Oscars 2018: Kumail Nanjiani (‘The Big Sick’) would make history as the first Asian writer to win

Kumail Nanjiani was best known as a stand-up comedian and one of the stars of HBO’s “Silicon Valley.” But he took that classic advice to “write what you know” literally and pennedThe Big Sick” with his wife Emily V. Gordon about how they met and fell in love, and how in the midst of that she fell gravely ill. Now the couple is nominated for an Oscar for Best Original Screenplay, and if “The Big Sick” wins not only would it be a fairy-tale ending for the pair, but Nanjiani would make history as the first person of Asian descent to win for writing.

Hanif Kureishi, who like Nanjiani is of Pakistani descent, made history as the first Asian writer nominated for Best Original Screenplay for “My Beautiful Laundrette” (1986). Then Indian-born M. Night Shyamalan revolutionized storytelling with his original screenplay for “The Sixth Sense” (1999) and reaped a nomination 13 years later. The next year Taiwanese scribes Wang Hui-ling and Tsai Kuo Jung made Oscar history as the first — and to date only — Asian writers nominated for Best Adapted Screenplay for “Crouching Tiger, Hidden Dragon” (2000). Six years later Japanese-American writer Iris Yamashita (with co-writer Paul Haggis) earned a bid for “Letters from Iwo Jima” (2006). And Filipino Ronnie del Carmen was a part of the writing team nominated for the original animated film “Inside Out” (2015).

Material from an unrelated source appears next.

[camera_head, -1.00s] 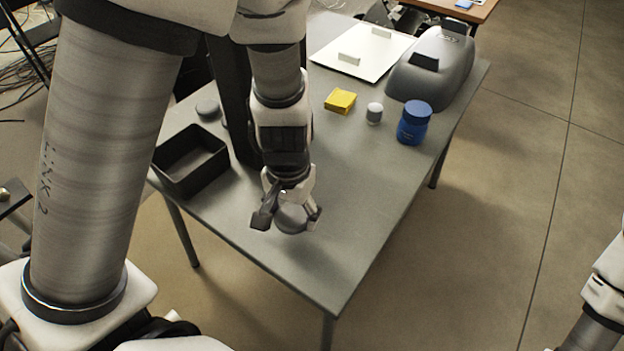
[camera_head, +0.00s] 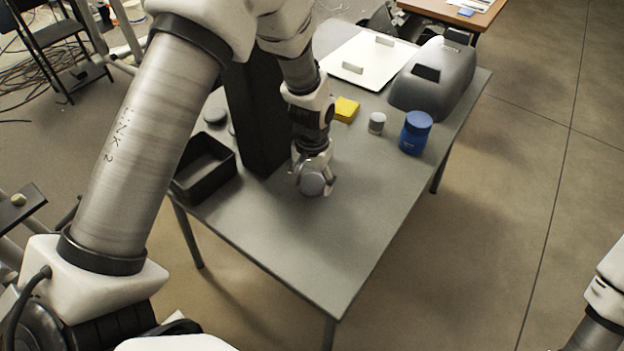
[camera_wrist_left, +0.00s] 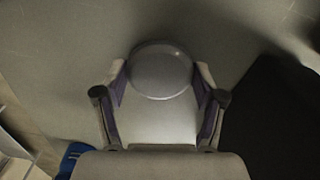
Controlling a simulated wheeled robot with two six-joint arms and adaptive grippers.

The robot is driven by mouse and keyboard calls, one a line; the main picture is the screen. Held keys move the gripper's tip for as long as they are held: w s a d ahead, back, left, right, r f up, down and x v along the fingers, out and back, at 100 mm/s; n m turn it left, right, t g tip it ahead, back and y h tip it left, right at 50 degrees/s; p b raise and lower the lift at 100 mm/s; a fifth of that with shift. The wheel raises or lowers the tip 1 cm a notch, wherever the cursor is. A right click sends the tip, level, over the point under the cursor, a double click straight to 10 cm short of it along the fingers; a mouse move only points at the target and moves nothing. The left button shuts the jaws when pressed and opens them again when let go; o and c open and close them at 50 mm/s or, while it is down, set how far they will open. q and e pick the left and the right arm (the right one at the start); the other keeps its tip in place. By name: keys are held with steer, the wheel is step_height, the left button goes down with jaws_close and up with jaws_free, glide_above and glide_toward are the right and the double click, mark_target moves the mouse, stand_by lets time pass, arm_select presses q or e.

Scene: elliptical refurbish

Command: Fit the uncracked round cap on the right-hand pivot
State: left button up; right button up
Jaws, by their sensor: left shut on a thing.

This year’s entire lineup for Best Original Screenplay is one of the most diverse in Oscars history with women and people of color represented throughout the list of contenders. It also happens to be one of the most competitive categories at this year’s Oscars. “The Big Sick” may be at a disadvantage as it’s the only film in this race without a corresponding Best Picture nomination. And our predictions currently reflect this as it’s in last place with odds of 80/1. But turning their own story into a feature film gives Nanjiani and Gordon a heartwarming behind-the-scenes narrative that could appeal to voters, and should they pull off a win it could send the Best Picture race into even more of a tailspin than it’s been in already as to what will happen when the big envelope is opened.

Should Nanjiani and Gordon win they would become the third married couple and to win Best Original Screenplay and the first in 32 years. Muriel Box and Sydney Box prevailed for “The Seventh Veil” (1945). They were followed by Earl W. Wallace and Pamela Wallace (with co-writer William Kelley) for “Witness” (1985). It’s hard to imagine a more fitting Hollywood happy ending.